> _Set exercise_: Each record that follows should be repeated exactly, minus any images.

Data from robot episodes:
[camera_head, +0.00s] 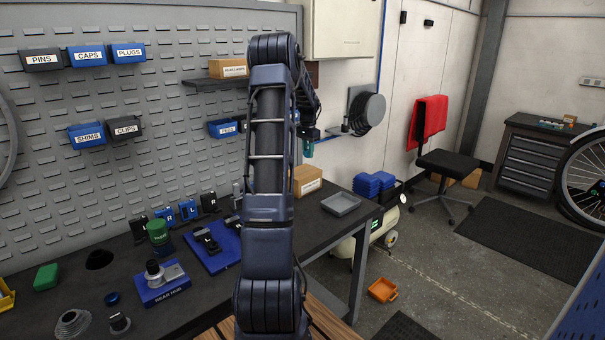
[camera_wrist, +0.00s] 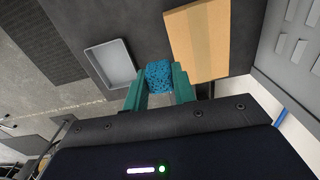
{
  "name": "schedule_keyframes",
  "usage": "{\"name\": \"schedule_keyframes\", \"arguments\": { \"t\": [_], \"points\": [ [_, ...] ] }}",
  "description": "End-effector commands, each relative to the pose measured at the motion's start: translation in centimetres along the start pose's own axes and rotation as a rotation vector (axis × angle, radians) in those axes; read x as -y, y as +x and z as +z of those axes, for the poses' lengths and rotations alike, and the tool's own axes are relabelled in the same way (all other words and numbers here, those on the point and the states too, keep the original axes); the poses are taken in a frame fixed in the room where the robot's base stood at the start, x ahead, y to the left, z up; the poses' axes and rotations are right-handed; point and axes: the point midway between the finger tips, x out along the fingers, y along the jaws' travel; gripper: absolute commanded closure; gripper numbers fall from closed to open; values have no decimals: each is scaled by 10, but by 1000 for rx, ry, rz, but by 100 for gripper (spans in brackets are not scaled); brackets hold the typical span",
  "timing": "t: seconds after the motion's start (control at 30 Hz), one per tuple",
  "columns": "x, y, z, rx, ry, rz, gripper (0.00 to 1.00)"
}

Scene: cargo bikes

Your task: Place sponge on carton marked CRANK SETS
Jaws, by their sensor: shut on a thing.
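My gripper (camera_wrist: 159,84) is shut on a blue porous sponge (camera_wrist: 159,73), held between its two teal fingers. In the head view the gripper (camera_head: 307,148) hangs above the back of the workbench, partly behind my arm, and the sponge cannot be made out. A brown carton (camera_head: 308,179) with a white label too small to read sits below it on the bench. In the wrist view this carton (camera_wrist: 199,42) lies just right of the sponge, its plain top showing. The sponge appears above the bench, beside the carton.
A grey tray (camera_head: 341,204) stands right of the carton; it also shows in the wrist view (camera_wrist: 110,63). Another labelled carton (camera_head: 228,68) is on the wall shelf (camera_head: 205,82). The perforated wall panel (camera_head: 170,120) backs the bench.

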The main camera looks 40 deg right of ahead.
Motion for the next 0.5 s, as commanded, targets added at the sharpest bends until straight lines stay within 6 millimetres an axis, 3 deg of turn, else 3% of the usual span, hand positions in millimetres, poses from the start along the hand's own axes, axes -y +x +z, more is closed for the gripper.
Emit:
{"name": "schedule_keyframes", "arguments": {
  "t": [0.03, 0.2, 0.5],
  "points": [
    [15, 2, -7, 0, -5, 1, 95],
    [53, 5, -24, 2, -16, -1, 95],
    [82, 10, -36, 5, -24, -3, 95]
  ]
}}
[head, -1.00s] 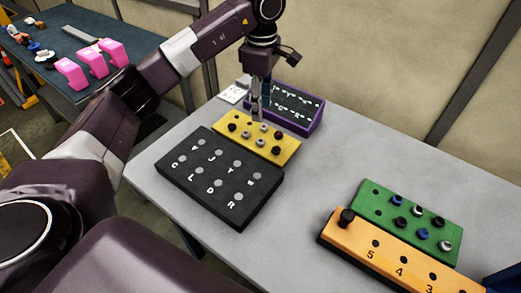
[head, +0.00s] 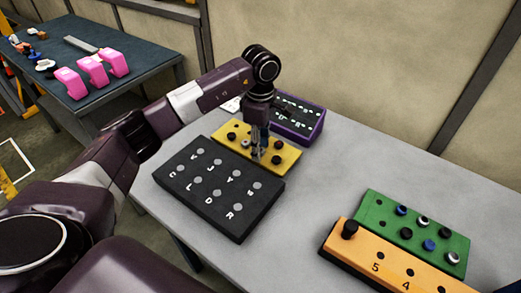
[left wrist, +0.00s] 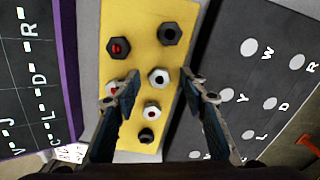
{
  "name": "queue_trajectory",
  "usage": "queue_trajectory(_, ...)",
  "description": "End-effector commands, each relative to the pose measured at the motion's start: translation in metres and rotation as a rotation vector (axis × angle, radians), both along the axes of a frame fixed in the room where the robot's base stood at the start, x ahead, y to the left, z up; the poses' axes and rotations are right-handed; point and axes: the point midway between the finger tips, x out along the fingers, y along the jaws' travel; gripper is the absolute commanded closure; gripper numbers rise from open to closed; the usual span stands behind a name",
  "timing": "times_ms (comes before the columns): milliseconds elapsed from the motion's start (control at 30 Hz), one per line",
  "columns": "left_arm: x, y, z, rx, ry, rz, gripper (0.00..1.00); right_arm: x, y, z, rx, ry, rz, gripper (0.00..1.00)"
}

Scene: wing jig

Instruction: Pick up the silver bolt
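The yellow board (head: 291,157) holds several silver and dark hex bolts and also shows in the left wrist view (left wrist: 140,63). One silver bolt (left wrist: 159,76) shows between my fingertips in the left wrist view. Two other silver bolts are close by, one beside the left finger (left wrist: 114,87) and one (left wrist: 152,108) nearer the palm. My left gripper (head: 259,157) points down over the board's middle; in the left wrist view its fingers (left wrist: 161,78) are apart, with nothing clearly gripped. Contact with the bolt cannot be told. My right gripper is out of view.
A black lettered board (head: 219,213) lies just in front of the yellow one; a purple-edged panel (head: 312,133) stands behind it. A green board (head: 386,220) with bolts and an orange numbered board (head: 337,241) lie at right. The grey tabletop (head: 325,185) between is clear.

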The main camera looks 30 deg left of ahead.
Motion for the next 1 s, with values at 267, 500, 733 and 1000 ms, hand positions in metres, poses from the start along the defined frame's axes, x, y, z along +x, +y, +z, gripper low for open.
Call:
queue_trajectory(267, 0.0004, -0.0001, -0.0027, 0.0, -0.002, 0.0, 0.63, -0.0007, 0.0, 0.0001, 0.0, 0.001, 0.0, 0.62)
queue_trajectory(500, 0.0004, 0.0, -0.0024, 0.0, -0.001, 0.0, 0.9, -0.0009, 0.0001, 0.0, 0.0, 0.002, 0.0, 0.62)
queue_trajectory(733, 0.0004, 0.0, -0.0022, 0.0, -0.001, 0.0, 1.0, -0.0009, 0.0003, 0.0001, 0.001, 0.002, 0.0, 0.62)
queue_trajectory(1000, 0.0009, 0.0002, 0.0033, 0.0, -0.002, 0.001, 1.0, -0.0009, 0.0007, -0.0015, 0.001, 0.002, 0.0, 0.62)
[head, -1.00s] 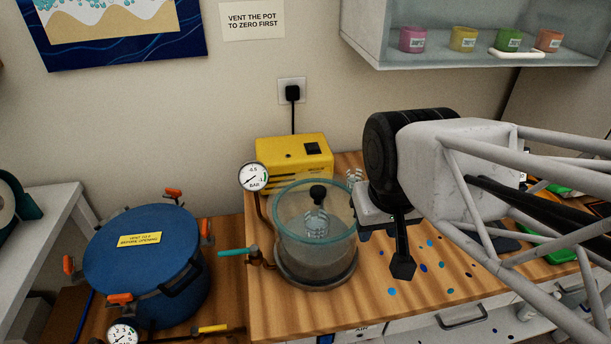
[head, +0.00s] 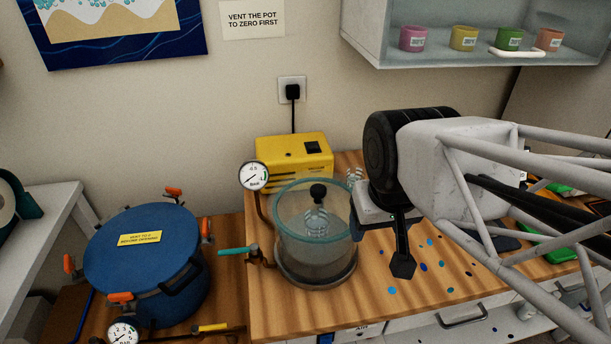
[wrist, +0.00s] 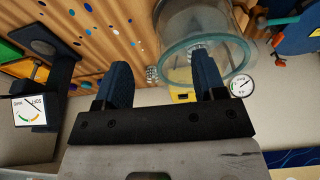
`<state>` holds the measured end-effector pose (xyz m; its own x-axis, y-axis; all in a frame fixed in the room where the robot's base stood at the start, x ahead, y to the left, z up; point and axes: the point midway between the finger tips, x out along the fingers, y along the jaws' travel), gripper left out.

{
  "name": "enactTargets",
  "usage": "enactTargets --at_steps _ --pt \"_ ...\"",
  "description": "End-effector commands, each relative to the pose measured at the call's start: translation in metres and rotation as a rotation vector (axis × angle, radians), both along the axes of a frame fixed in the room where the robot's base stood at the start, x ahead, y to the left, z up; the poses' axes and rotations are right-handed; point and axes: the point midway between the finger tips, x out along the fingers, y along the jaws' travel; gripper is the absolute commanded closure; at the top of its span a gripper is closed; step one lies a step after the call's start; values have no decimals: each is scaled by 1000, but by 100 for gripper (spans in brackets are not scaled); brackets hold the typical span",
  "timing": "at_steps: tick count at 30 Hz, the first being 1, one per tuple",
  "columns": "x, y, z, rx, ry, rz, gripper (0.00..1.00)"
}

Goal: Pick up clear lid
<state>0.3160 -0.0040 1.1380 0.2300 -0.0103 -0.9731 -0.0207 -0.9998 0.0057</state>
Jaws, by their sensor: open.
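The clear lid (head: 297,203) lies on top of a clear round chamber (head: 308,248) with a teal-tinted rim. A black knob (head: 318,192) stands up from its middle. My gripper (head: 380,245) is open and empty, just right of the chamber in the head view, fingers pointing down and apart from the lid. In the wrist view my gripper (wrist: 162,72) shows two separated dark fingers. The chamber (wrist: 190,22) is there behind the right finger, which hides part of it.
A yellow pump (head: 293,160) and a dial gauge (head: 254,176) stand close behind the chamber. A teal-handled valve (head: 238,252) sticks out left. A blue pot (head: 145,255) with orange clamps stands further left. A shelf with colored cups (head: 463,39) hangs at upper right.

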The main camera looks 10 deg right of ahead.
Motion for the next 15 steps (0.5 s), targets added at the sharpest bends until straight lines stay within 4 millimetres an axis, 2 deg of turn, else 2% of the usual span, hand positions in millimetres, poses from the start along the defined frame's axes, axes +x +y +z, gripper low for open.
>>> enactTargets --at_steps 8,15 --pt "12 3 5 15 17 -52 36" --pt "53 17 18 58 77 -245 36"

> _Exercise response_:
[camera_head, +0.00s] 
[camera_wrist, +0.00s] 
{
  "name": "schedule_keyframes",
  "usage": "{\"name\": \"schedule_keyframes\", \"arguments\": { \"t\": [_], \"points\": [ [_, ...] ] }}",
  "description": "End-effector commands, each relative to the pose measured at the motion's start: translation in centimetres along the start pose's own axes and rotation as a rotation vector (axis × angle, radians) in those axes; read x as -y, y as +x and z as +z of those axes, for the poses' lengths and rotations alike, and the tool's own axes are relabelled in the same way (all other words and numbers here, those on the point and the states too, keep the original axes); the poses are taken in a frame fixed in the room where the robot's base stood at the start, x ahead, y to the left, z up; the poses' axes and rotations are right-handed; point and axes: the point midway between the finger tips, x out along the fingers, y along the jaws' travel; gripper: absolute commanded closure; gripper numbers fall from closed to open; values have no decimals: each is scaled by 10, but by 1000 for rx, ry, rz, but by 100 for gripper (spans in brackets are not scaled); brackets hold the typical span",
  "timing": "t: seconds after the motion's start (control at 30 Hz), one per tuple",
  "columns": "x, y, z, rx, ry, rz, gripper (0.00 to 1.00)"
}

Scene: cargo bikes

Your task: Place sponge on carton marked CRANK SETS
Jaws, by their sensor: shut on a thing.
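My gripper (camera_wrist: 159,84) is shut on a blue porous sponge (camera_wrist: 159,73), held between its two teal fingers. In the head view the gripper (camera_head: 307,148) hangs above the back of the workbench, partly behind my arm, and the sponge cannot be made out. A brown carton (camera_head: 308,179) with a white label too small to read sits below it on the bench. In the wrist view this carton (camera_wrist: 199,42) lies just right of the sponge, its plain top showing. The sponge appears above the bench, beside the carton.
A grey tray (camera_head: 341,204) stands right of the carton; it also shows in the wrist view (camera_wrist: 110,63). Another labelled carton (camera_head: 228,68) is on the wall shelf (camera_head: 205,82). The perforated wall panel (camera_head: 170,120) backs the bench.

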The main camera looks 40 deg right of ahead.
Motion for the next 0.5 s, as commanded, targets added at the sharpest bends until straight lines stay within 6 millimetres an axis, 3 deg of turn, else 3% of the usual span, hand positions in millimetres, poses from the start along the hand's own axes, axes -y +x +z, more is closed for the gripper.
Emit:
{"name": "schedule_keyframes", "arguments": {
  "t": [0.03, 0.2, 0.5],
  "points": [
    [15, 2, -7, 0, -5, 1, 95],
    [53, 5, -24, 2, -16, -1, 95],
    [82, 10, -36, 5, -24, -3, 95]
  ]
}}
[head, -1.00s] 
[head, +0.00s] 
[left wrist, +0.00s] 
{
  "name": "queue_trajectory",
  "usage": "queue_trajectory(_, ...)",
  "description": "End-effector commands, each relative to the pose measured at the motion's start: translation in metres and rotation as a rotation vector (axis × angle, radians), both along the axes of a frame fixed in the room where the robot's base stood at the start, x ahead, y to the left, z up; the poses' axes and rotations are right-handed; point and axes: the point midway between the finger tips, x out along the fingers, y along the jaws' travel; gripper is the absolute commanded closure; gripper numbers rise from open to closed; the usual span stands behind a name",
  "timing": "times_ms (comes before the columns): milliseconds elapsed from the motion's start (control at 30 Hz), one per line",
  "columns": "left_arm: x, y, z, rx, ry, rz, gripper (0.00..1.00); right_arm: x, y, z, rx, ry, rz, gripper (0.00..1.00)"
}

Scene: wing jig

Instruction: Pick up the silver bolt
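The yellow board (head: 291,157) holds several silver and dark hex bolts and also shows in the left wrist view (left wrist: 140,63). One silver bolt (left wrist: 159,76) shows between my fingertips in the left wrist view. Two other silver bolts are close by, one beside the left finger (left wrist: 114,87) and one (left wrist: 152,108) nearer the palm. My left gripper (head: 259,157) points down over the board's middle; in the left wrist view its fingers (left wrist: 161,78) are apart, with nothing clearly gripped. Contact with the bolt cannot be told. My right gripper is out of view.
A black lettered board (head: 219,213) lies just in front of the yellow one; a purple-edged panel (head: 312,133) stands behind it. A green board (head: 386,220) with bolts and an orange numbered board (head: 337,241) lie at right. The grey tabletop (head: 325,185) between is clear.

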The main camera looks 30 deg left of ahead.
Motion for the next 1 s, with values at 267, 500, 733 and 1000 ms, hand positions in metres, poses from the start along the defined frame's axes, x, y, z along +x, +y, +z, gripper low for open.
Call:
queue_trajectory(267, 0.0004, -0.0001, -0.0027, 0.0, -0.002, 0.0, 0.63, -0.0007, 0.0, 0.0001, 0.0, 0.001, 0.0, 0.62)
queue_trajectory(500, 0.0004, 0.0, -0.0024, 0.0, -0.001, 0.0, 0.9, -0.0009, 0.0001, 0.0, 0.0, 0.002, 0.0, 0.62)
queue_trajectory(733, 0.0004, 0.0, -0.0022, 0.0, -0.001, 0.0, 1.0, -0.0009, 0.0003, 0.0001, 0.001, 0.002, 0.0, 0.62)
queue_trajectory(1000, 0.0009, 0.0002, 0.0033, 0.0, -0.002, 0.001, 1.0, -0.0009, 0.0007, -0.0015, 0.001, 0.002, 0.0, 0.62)
[head, -1.00s] 
[head, +0.00s] 
[wrist, +0.00s] 
`<state>` holds the measured end-effector pose (xyz m; its own x-axis, y-axis; all in a frame fixed in the room where the robot's base stood at the start, x ahead, y to the left, z up; point and axes: the point midway between the finger tips, x out along the fingers, y along the jaws' travel), gripper left out.

{
  "name": "enactTargets",
  "usage": "enactTargets --at_steps _ --pt \"_ ...\"",
  "description": "End-effector commands, each relative to the pose measured at the call's start: translation in metres and rotation as a rotation vector (axis × angle, radians), both along the axes of a frame fixed in the room where the robot's base stood at the start, x ahead, y to the left, z up; the poses' axes and rotations are right-handed; point and axes: the point midway between the finger tips, x out along the fingers, y along the jaws' travel; gripper is the absolute commanded closure; at the top of its span a gripper is closed; step one lies a step after the call's start; values have no decimals: each is scaled by 1000, but by 100 for gripper (spans in brackets are not scaled); brackets hold the typical span",
  "timing": "at_steps: tick count at 30 Hz, the first being 1, one per tuple",
  "columns": "x, y, z, rx, ry, rz, gripper (0.00..1.00)"
}

Goal: Pick up clear lid
<state>0.3160 -0.0040 1.1380 0.2300 -0.0103 -0.9731 -0.0207 -0.9998 0.0057</state>
Jaws, by their sensor: open.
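The clear lid (head: 297,203) lies on top of a clear round chamber (head: 308,248) with a teal-tinted rim. A black knob (head: 318,192) stands up from its middle. My gripper (head: 380,245) is open and empty, just right of the chamber in the head view, fingers pointing down and apart from the lid. In the wrist view my gripper (wrist: 162,72) shows two separated dark fingers. The chamber (wrist: 190,22) is there behind the right finger, which hides part of it.
A yellow pump (head: 293,160) and a dial gauge (head: 254,176) stand close behind the chamber. A teal-handled valve (head: 238,252) sticks out left. A blue pot (head: 145,255) with orange clamps stands further left. A shelf with colored cups (head: 463,39) hangs at upper right.

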The main camera looks 10 deg right of ahead.
Motion for the next 15 steps (0.5 s), targets added at the sharpest bends until straight lines stay within 4 millimetres an axis, 2 deg of turn, else 2% of the usual span, hand positions in millimetres, poses from the start along the defined frame's axes, axes +x +y +z, gripper low for open.
>>> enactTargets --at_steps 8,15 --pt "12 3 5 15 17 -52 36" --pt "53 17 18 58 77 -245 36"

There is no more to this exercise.